Model Self-Correction

(Ma* et al., 2024)

Multimodal Joint Generation

(Tang et al., 2025)

Trajectory Risk Prediction Enhancement

(Hou* et al., 2025)

Future Outlook

We will continue to optimize the self-correcting feedback loop framework, enhance the realism of the simulator, and improve high-level closed-loop capabilities. Our goal is to reduce data collection and training costs, further enhancing the robustness and generalization of autonomous driving models, ultimately driving autonomous driving technology toward a smarter and safer future.

Part 2: Unifying Muti-modal Understanding and Generation

Our Objective:

We believe that understanding and generation are two sides of the same coin in perceiving the world: deeper understanding enables more precise generation, while the ability to generate in turn reinforces the model’s grasp of the underlying patterns of the world. Toward this vision, we focus on (i) constructing more effective unified MLLM architectures, (ii) developing unified discrete/continuous multimodal representations, (iii) designing more effective visual tokenization methods, and (iv) exploring how generative capabilities can be leveraged to genuinely enhance understanding.

Figure 2: Understanding and generation are two sides of the same coin.

Our Achievements So Far:

Unified Visual Tokenizer

(Song et al., 2025)

Can visual generation supervision enhance VLMs' understanding?

(Wang* et al., 2025)

Future Outlook

First, we aim to design more efficient and scalable tokenization mechanisms that can flexibly adapt to diverse modalities beyond vision and language, such as audio and video. Second, we intend to investigate how generative objectives can be more tightly integrated with understanding tasks, enabling mutual reinforcement between generation and understanding. Third, we envision applying our framework to real-world applications, such as embodied AI, to validate its broader impact.

Part 3: From Simulation to Reality: Toward Autonomous Embodied Robot

Our Objective:

Human can quickly adapt to new environments and tasks by leveraging prior knowledge, physical intuition, and high-level reasoning. In contrast, robot often rely on massive-scale data collection and environment-specific training, yet still struggle to generalize across diverse scenarios and perform reliably in the real world. Our research focuses on bridging this gap by developing agents capable of transferring skills from simulation to the real world (Sim2Real), while building structured world models that enable generalizable reasoning, robust planning, and adaptive decision-making. We aim to move beyond brute-force imitation learning and toward data-efficient, autonomous intelligence.

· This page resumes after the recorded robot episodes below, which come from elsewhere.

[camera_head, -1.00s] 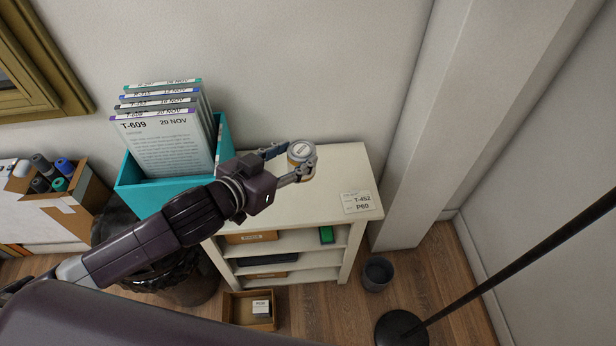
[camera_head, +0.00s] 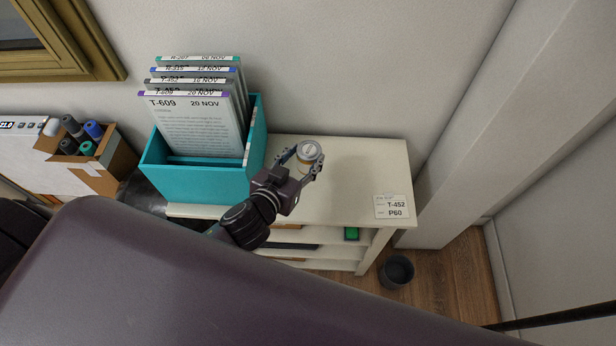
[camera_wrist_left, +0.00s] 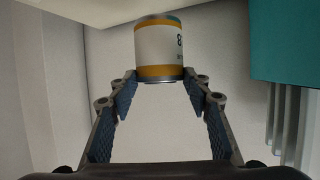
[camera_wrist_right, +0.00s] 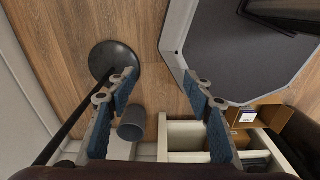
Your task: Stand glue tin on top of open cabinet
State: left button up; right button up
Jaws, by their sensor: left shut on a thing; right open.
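The glue tin (camera_head: 309,152), a small can with a light lid and an orange band, is between the fingers of my left gripper (camera_head: 304,166). The left wrist view shows the tin (camera_wrist_left: 160,48) at the fingertips (camera_wrist_left: 162,88), which are shut on its sides. The tin is over the cream top of the open cabinet (camera_head: 355,165), right of the teal file box. I cannot tell whether its base touches the top. My right gripper (camera_wrist_right: 159,88) is open and empty, seen only in the right wrist view, above the floor area.
The teal box (camera_head: 203,183) with several files stands on the cabinet's left part. A label card (camera_head: 394,206) lies at its front right corner. The top right of the tin is clear. A wall and pillar (camera_head: 500,120) bound the back and right. A grey bin (camera_head: 396,272) stands on the floor.

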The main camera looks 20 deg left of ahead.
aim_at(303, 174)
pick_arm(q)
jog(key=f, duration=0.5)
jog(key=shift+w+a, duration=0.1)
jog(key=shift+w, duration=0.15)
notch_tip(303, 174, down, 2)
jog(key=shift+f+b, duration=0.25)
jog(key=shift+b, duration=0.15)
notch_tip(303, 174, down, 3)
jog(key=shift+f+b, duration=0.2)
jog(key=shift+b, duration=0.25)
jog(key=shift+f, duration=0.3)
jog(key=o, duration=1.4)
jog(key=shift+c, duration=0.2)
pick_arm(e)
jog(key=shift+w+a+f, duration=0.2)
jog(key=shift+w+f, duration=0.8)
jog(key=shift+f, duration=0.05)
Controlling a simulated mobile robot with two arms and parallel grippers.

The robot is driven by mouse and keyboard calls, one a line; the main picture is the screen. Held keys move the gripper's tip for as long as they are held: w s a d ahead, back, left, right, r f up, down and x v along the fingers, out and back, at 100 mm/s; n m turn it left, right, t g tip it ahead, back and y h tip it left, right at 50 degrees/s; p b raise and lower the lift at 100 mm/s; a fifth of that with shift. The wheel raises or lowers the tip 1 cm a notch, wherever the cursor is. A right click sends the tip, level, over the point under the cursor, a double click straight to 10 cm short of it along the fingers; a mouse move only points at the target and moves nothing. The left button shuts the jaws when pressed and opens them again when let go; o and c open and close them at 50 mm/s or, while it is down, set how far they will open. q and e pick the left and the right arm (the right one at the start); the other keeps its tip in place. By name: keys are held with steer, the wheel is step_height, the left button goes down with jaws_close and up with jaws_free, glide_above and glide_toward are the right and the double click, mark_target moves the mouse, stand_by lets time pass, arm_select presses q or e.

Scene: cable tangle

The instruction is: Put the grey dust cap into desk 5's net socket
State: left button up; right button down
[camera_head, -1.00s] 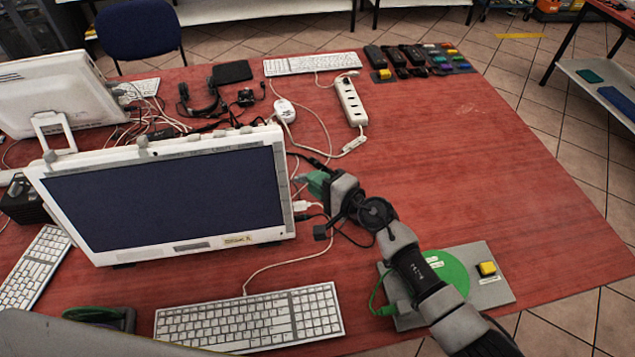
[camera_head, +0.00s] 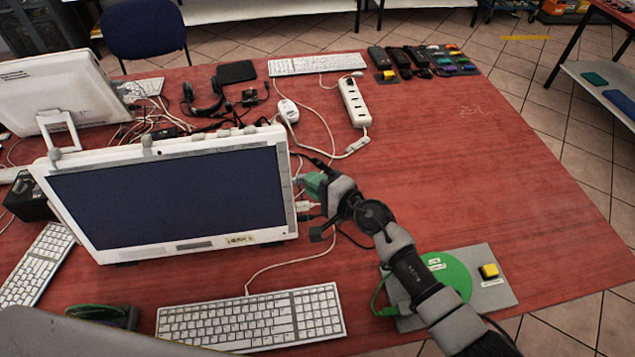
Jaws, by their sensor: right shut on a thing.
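My right gripper (camera_head: 313,186), with green at its fingers, is at the right edge of the near monitor (camera_head: 292,205), where cables and plugs sit. It is shut on a small grey piece (camera_head: 299,181), apparently the grey dust cap. The cap is mostly hidden, and I cannot tell whether it touches a socket. The net socket cannot be made out, and the monitor's label (camera_head: 240,240) is too small to read. My left gripper cannot be made out clearly.
White plugs (camera_head: 306,206) and a dark plug hang just below the right gripper. A power strip (camera_head: 354,103) lies behind it, a keyboard (camera_head: 250,318) in front. A grey board (camera_head: 492,289) with a green disc and yellow button lies under my right arm.

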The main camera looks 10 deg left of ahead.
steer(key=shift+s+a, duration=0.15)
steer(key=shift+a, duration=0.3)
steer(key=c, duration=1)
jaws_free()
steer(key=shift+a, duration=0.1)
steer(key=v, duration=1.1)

Figure 3: Towards Data-Driven Autonomous Embodied Robot.

Our Achievements So Far:

Generative Simulation Module

Socially-Enhanced Navigation Policy

Future Outlook

We plan to extend our framework to more diverse tasks and heterogeneous robotic platforms, enabling agents to autonomously collect data, learn concepts, and adapt policies online with minimal human supervision. Our long-term goal is to establish a unified paradigm for autonomous embodied intelligence, where agents not only learn efficiently from limited data but also generalize robustly to unseen environments, novel tasks, and real-world uncertainties.

Part 4: From Data to Concepts: Toward Efficient Driving Intelligence

Our Objective:

Human drivers typically require only limited formal training—covering traffic rules, basic operations, simulated road practice, and driving norms—before gradually adapting to increasingly complex and unfamiliar situations with experience. In contrast, autonomous driving systems have consumed millions or even billions of data samples, yet achieving fully reliable performance still remains a challenge. Our research explores whether autonomous agents can move beyond brute-force data accumulation by developing higher-level conceptual understanding from their training, somewhat akin to the human ability to generalize through intuition. We believe such an approach could lead to more data-efficient learning and enable agents to handle rare and long-tail scenarios more effectively. (missing reference)

Figure 4: Comparison between data-driven and concept-guided approaches.

Our Achievements So Far:

Concept-Learning Module

Future Outlook

We plan to extend this framework using more diverse datasets to improve the generalization of the concept model, with the ultimate goal of enhancing performance in unseen and complex situations while advancing the broader pursuit of data-efficient learning in autonomous driving.